Exercise objective:
Copy each line in the data that includes the word "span".

Data excerpt:
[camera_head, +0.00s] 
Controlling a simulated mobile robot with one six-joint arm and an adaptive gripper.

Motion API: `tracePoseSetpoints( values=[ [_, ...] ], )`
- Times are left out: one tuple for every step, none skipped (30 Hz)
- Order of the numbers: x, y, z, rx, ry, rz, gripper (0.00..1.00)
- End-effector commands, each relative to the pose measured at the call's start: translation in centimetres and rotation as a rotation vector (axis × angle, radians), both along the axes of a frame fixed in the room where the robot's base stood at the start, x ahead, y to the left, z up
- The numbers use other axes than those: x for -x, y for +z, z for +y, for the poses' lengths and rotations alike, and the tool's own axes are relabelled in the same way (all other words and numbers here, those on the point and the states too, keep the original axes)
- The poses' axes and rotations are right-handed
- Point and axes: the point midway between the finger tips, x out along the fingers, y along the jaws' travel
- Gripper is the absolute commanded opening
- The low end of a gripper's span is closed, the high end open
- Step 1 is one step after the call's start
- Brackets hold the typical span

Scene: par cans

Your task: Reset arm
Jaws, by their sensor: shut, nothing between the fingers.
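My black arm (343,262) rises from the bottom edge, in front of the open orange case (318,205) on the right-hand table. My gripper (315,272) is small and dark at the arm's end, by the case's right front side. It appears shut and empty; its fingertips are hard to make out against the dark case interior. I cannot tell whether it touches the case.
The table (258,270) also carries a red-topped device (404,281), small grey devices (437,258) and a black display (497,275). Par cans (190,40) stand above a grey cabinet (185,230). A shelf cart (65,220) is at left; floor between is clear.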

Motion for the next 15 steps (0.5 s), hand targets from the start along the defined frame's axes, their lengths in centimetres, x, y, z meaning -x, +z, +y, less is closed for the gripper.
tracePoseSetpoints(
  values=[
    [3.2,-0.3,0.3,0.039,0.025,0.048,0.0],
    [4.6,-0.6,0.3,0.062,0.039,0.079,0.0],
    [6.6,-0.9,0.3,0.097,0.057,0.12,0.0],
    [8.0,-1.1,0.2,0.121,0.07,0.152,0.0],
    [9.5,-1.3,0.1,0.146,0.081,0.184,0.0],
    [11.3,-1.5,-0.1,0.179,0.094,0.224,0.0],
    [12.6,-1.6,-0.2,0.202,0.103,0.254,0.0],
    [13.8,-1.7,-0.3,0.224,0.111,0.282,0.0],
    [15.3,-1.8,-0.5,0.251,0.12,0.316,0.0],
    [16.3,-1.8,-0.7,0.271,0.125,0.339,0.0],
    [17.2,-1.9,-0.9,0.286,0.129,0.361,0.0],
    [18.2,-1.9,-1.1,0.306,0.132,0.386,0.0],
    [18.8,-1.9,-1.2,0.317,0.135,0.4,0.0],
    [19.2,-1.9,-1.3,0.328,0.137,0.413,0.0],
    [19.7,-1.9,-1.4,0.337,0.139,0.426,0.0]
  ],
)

Result for this task:
- The low end of a gripper's span is closed, the high end open
- Brackets hold the typical span

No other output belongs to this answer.